Konsesi Bekas Terbakar Dikelola KPH

????????????????????????????????????

Kebakaran hutan dan lahan yang terjadi tiga bulan belakangan ini mengingatkan kembali pentingnya eksistensi Kesatuan Pengelolaan Hutan (KPH). Sebagai sebuah unit pengelolaan di tingkat tapak, KPH tahu secara detil setiap potensi dan masalah yang ada di wilayah kerjanya.

Meski secara struktur menjadi bagian dari pemerintah daerah, namun KPH dibekali kewenangan yang memadai dan kemandirian pengelolaan keuangan dalam menjalankan fungsi manajemen hutannya. Hal ini membuatnya lincah untuk mengolah potensi yang ada guna mendukung pengelolaan hutan lestari.

Itu sebabnya, Kementerian Lingkungan Hidup dan Kehutanan (LHK) memastikan akan mendorong operasionalisasi KPH di seluruh Indonesia. Tak cuma itu. Lahan-lahan konsesi yang terbakar akan diambil alih dan akan dikelola langsung oleh KPH. “KPH akan melakukan pencegahan kebakaran pada tahun-tahun berikutnya,” kata Menteri LHK Siti Nurbaya.

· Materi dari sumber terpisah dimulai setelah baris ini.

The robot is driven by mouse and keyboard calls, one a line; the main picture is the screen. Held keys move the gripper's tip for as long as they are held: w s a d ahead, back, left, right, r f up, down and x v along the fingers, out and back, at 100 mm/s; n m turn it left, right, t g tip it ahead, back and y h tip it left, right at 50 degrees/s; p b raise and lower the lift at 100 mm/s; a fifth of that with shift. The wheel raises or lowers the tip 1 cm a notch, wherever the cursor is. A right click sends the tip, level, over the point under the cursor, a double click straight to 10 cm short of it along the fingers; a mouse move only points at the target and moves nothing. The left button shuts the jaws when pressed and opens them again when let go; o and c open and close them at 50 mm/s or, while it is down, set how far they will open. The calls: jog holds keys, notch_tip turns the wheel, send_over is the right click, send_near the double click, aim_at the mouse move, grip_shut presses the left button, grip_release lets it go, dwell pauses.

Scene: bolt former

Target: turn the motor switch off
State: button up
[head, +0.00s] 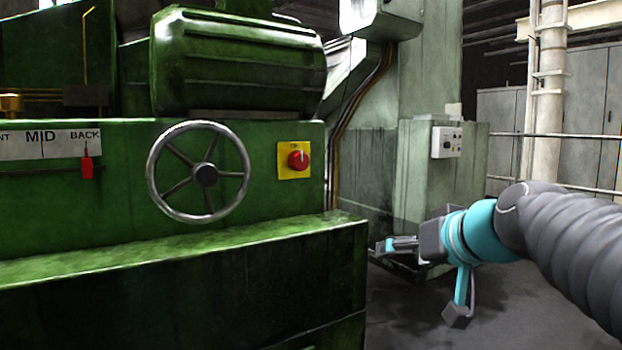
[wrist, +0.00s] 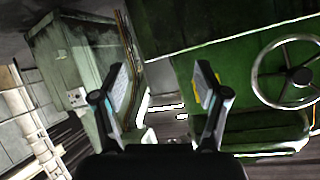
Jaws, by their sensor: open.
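The motor switch is a red rotary knob (head: 298,159) on a yellow plate (head: 285,172), on the green machine's front face right of the handwheel in the head view. A white mark shows on the knob, pointing up. My gripper (head: 385,246) is to the right of the machine's edge and lower than the switch, apart from it. In the wrist view the two fingers of my gripper (wrist: 160,85) stand wide apart with nothing between them. There the right finger mostly hides the switch; a bit of the yellow plate (wrist: 197,82) shows beside it.
A spoked handwheel (head: 205,176) sticks out left of the switch. A green ledge (head: 180,245) juts out below it. A red pointer (head: 87,165) hangs by a MID/BACK scale. A grey control box (head: 446,142) is on a cabinet behind.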

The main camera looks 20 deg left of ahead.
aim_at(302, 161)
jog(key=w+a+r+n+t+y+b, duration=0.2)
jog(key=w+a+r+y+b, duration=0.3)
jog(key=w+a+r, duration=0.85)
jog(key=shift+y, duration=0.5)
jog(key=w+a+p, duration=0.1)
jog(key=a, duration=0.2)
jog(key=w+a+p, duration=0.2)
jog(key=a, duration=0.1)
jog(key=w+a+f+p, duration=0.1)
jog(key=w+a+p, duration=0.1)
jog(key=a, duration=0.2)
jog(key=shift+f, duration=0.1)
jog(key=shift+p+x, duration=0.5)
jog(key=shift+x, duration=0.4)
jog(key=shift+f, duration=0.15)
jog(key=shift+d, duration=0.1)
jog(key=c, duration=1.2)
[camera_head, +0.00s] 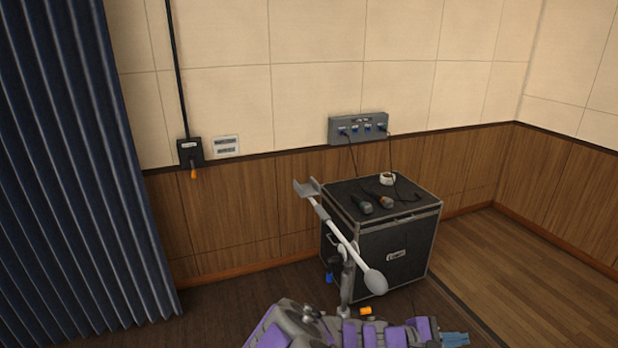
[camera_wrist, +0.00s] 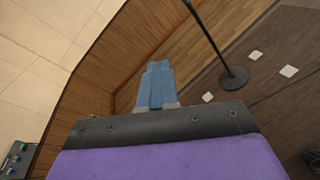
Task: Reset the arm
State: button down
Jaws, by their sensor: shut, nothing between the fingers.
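My gripper shows at the bottom of the head view (camera_head: 455,340), at the right end of my purple and grey arm, which lies low and folded. In the wrist view, its two blue fingers (camera_wrist: 158,68) are together, with nothing between them. The fingers are in free air and touch nothing that I can see.
A black case (camera_head: 385,255) holds microphones (camera_head: 365,208) and a white tape roll (camera_head: 387,178). A grey wall box (camera_head: 358,128) hangs behind. A dark curtain (camera_head: 85,170) is at left. A stand with a round base (camera_wrist: 233,78) is near in the wrist view.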

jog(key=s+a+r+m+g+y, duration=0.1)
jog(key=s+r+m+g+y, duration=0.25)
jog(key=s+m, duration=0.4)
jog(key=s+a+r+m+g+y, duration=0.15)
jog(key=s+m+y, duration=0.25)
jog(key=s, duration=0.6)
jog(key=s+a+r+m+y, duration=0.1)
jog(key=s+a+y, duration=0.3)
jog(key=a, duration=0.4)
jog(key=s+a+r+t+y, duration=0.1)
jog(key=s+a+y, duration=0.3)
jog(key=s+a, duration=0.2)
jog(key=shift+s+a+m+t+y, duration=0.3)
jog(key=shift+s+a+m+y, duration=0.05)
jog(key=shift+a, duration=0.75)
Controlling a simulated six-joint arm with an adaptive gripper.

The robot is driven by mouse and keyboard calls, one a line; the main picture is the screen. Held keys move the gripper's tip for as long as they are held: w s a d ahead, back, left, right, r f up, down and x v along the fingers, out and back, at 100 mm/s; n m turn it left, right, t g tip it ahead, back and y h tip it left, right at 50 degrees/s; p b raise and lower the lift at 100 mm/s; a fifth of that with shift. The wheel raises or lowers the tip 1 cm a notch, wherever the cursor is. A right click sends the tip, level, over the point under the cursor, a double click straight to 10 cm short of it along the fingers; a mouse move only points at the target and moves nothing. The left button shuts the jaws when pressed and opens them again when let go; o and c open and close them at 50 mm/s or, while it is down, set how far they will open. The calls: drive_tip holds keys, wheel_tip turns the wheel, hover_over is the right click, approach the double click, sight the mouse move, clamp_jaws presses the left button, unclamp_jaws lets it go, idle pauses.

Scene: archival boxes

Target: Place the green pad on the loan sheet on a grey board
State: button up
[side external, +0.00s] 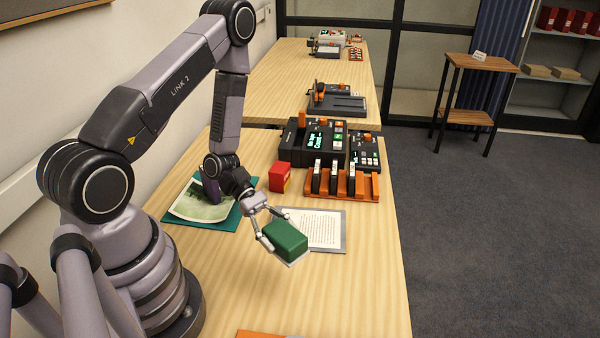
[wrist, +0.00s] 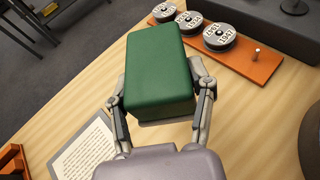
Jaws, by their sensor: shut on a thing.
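The green pad (side external: 286,240) is a block with a pale underside, held in my gripper (side external: 267,228). In the side view it is above the wooden table, in front of the loan sheet. In the wrist view the green pad (wrist: 160,75) sits between both fingers of my gripper (wrist: 160,105). The loan sheet (side external: 322,226) is a white printed page lying on a grey board (side external: 329,247). The pad and gripper hide its near left part. The sheet (wrist: 88,150) and board (wrist: 62,160) also show at lower left in the wrist view.
A printed picture on a teal board (side external: 222,225) lies left of the sheet. A red box (side external: 279,177) and an orange rack (side external: 343,195) stand behind. An orange board (wrist: 245,60) with several labelled discs is in the wrist view. The table's front right is clear.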

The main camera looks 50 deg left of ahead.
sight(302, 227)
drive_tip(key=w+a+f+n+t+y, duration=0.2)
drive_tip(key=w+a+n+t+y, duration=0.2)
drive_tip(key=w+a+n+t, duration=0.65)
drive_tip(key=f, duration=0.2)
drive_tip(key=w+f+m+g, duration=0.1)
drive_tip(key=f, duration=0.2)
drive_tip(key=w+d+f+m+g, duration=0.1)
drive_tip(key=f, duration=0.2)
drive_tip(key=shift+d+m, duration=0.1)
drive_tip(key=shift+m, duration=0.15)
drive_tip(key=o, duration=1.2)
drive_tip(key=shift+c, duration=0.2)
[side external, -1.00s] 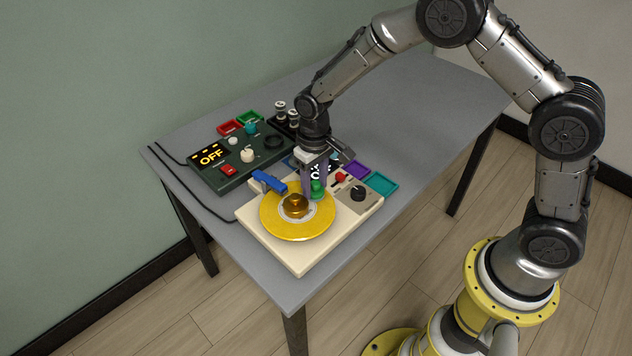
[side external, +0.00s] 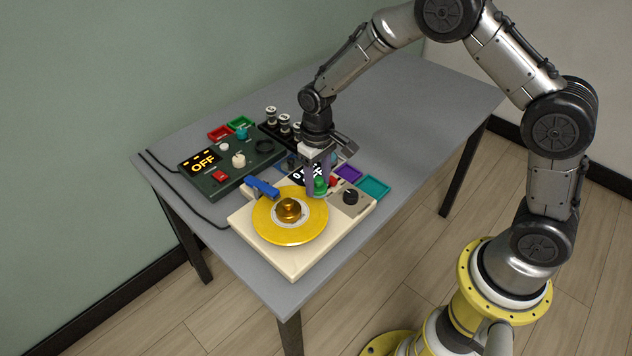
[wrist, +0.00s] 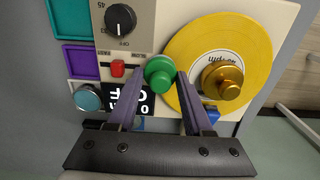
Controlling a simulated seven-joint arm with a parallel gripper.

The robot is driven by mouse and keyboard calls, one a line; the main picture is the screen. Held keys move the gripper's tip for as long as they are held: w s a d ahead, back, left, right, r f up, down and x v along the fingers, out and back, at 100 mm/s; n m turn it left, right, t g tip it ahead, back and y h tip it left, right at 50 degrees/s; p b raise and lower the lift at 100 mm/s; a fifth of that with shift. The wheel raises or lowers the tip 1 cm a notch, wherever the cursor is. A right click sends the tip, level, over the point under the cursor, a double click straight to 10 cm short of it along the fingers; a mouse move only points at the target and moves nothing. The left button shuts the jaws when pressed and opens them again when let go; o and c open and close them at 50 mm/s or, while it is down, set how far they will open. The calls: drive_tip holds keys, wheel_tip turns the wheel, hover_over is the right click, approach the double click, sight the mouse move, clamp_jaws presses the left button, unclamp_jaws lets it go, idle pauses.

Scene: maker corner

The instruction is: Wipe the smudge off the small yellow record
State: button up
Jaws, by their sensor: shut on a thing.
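The yellow record (side external: 262,222) lies flat on the cream record player (side external: 283,262), with a pale label and a gold weight (side external: 289,209) at its centre. It also shows in the wrist view (wrist: 255,45). My gripper (side external: 318,190) points down at the record's back right edge, shut on a green round-topped piece (wrist: 160,72). In the wrist view the green top sits between my fingertips, overlapping the record's edge. What is under the green piece is hidden, and I cannot tell whether it touches the record. I cannot make out a smudge.
A blue tonearm piece (side external: 262,187) stands beside the record. A black knob (side external: 351,197) and a red switch (wrist: 118,68) are on the player. A dark panel reading OFF (side external: 203,161) is behind, with purple (side external: 348,174) and teal (side external: 374,187) trays to the right.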

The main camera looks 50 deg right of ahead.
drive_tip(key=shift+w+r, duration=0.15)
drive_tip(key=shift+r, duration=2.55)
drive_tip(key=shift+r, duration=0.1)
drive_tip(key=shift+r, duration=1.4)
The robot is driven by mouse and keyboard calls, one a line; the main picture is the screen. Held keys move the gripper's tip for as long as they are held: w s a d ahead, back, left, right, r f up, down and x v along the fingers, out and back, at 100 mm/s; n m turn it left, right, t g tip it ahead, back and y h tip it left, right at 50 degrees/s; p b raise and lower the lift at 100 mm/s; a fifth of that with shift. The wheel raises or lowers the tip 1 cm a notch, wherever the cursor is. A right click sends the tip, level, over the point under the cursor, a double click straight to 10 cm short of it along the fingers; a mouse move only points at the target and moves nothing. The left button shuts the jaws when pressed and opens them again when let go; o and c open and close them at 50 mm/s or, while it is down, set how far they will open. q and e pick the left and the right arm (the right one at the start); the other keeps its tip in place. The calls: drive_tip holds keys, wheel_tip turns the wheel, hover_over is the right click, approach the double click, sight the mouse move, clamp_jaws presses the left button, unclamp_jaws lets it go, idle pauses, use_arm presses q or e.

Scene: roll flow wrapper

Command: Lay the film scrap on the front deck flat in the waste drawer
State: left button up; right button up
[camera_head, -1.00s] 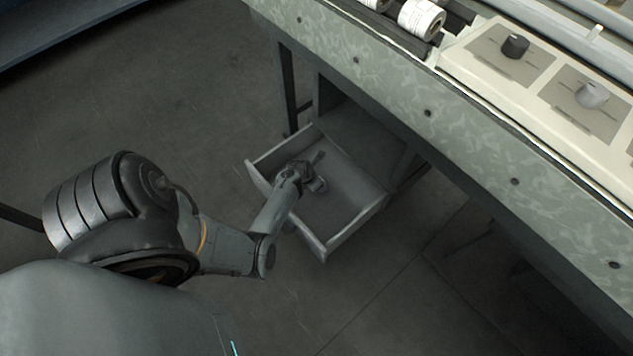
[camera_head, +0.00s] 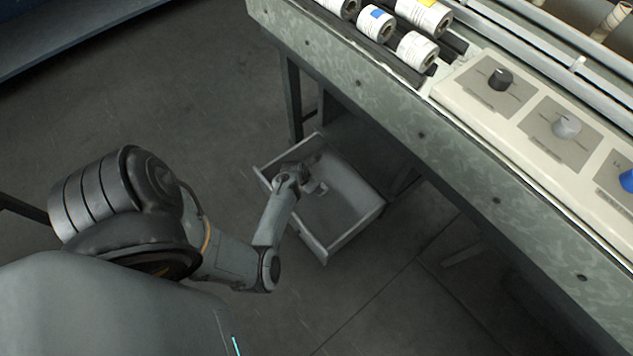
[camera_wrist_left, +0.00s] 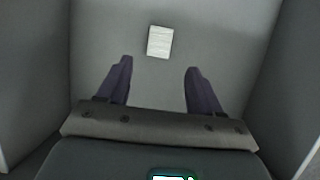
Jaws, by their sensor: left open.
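The film scrap is a small pale rectangle (camera_wrist_left: 160,42) with faint lines, lying flat on the grey drawer floor in the left wrist view. It is just beyond my left fingertips (camera_wrist_left: 159,68), which are apart with nothing between them. The waste drawer (camera_head: 345,238) is pulled out under the machine in the head view. My left gripper (camera_head: 309,177) reaches down into it, near its left side. I cannot clearly pick out the scrap in the head view. My right gripper is not in view.
The drawer walls (camera_wrist_left: 32,70) rise on both sides of my left gripper. The machine's front panel (camera_head: 400,120) overhangs behind the drawer. White rolls (camera_head: 415,50) and a knob panel (camera_head: 530,105) are on top. The floor in front of the drawer is clear.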

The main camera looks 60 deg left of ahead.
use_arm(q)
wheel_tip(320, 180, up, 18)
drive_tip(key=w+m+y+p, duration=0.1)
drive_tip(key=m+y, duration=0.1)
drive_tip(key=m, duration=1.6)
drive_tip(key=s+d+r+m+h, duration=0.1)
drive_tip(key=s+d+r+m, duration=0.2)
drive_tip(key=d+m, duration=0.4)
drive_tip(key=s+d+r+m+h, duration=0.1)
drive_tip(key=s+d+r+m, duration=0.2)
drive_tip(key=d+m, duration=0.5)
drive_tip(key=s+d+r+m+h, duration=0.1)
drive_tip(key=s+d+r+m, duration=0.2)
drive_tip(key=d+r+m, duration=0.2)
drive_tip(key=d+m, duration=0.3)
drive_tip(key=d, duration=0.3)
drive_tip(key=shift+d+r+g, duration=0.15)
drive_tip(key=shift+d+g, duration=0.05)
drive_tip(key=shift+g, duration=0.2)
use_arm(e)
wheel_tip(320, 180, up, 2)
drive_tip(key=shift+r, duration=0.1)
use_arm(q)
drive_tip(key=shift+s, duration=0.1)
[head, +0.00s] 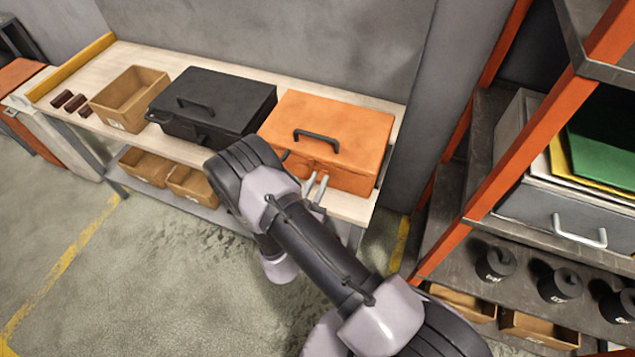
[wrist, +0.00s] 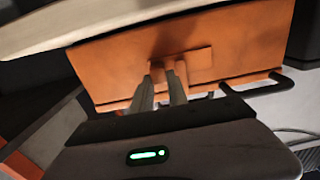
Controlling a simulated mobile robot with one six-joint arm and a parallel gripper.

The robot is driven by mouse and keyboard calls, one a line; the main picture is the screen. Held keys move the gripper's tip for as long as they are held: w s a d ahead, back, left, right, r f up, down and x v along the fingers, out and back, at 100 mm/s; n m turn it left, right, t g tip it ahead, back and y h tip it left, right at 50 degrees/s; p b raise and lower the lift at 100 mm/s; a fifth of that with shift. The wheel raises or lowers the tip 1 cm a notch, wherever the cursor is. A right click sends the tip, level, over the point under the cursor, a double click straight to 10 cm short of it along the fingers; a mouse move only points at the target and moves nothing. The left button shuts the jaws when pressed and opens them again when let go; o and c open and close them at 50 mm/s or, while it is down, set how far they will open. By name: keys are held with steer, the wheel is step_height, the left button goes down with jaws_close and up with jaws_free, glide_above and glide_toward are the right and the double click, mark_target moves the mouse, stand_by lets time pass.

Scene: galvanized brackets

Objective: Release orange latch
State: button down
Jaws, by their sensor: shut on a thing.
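The orange toolbox (head: 345,125) stands shut on the bench near its right end, with a dark handle on its lid. My gripper (head: 316,178) is at the toolbox's front face, reaching in from the front. In the wrist view the orange box (wrist: 115,65) appears turned over, with its handle (wrist: 265,88) low at the right. There the two fingers of my gripper (wrist: 167,72) are closed on the small orange latch (wrist: 169,68) at the middle of the front. The fingers partly hide the latch.
A black toolbox (head: 213,105) stands just left of the orange one on the bench (head: 335,82). An open cardboard bin (head: 130,95) is further left. An orange-framed shelf rack (head: 478,135) stands close on the right. The floor at the left is clear.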

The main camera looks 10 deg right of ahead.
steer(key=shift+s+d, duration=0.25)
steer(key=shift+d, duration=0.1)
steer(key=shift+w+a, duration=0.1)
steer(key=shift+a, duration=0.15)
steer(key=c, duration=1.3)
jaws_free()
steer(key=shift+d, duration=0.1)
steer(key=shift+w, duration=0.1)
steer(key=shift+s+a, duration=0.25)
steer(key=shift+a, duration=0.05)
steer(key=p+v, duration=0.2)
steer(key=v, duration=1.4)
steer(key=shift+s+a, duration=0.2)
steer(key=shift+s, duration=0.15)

Sebagai gambaran, sampai akhir tahun 2014 sudah ada 120 KPH yang beroperasi di seluruh Indonesia. Sampai tahun 2019 nanti, Kementerian LHK menargetkan dapat membangun 600 KPH lagi di seluruh Indonesia. “Tahun depan kami akan percepat pembentukan KPH di enam provinsi yang rawan kebakaran,” ujar Menteri Siti.

Di antara 600 KPH yang dirancang bisa beroperasi tersebut, sebanyak 182 di antaranya adalah KPH Lindung. Nantinya, KPH tidak hanya berperan mencegah kebakaran, tapi juga merehabilitasi hutan dan lahan kritis.

Dirjen Pengendalian Daerah Aliran Sungai dan Hutan Lindung Kementerian LHK, Hilman Nugroho memastikan pihaknya mendorong agar KPH Lindung bisa beroperasi dan menjalankan perannya dengan maksimal.

Menurut Hilman, pemerintah pusat cq. Ditjen PDAS & HL nantinya akan menetapkan Norma, Standar, Prosedur dan Kriteria (NSPK) untuk pengelolaan KPH Lindung. “Akan ada peraturan dan pedoman yang menjadi pegangan bagi pengelola KPH Lindung dalam menjalankan tugasnya,” kata Hilman.

Dia menjelaskan, jika hutan lindung berfungsi optimal, maka perannya sebagai catchment area dan pengatur tata air bakal optimal. Di sisi lain, dia juga akan menjadi rumah yang nyaman bagi berbagai jenis flora dan fauna. Selain itu, tentu saja bisa memberi kesejahteraan bagi masyarakat yang memanfaatkannya.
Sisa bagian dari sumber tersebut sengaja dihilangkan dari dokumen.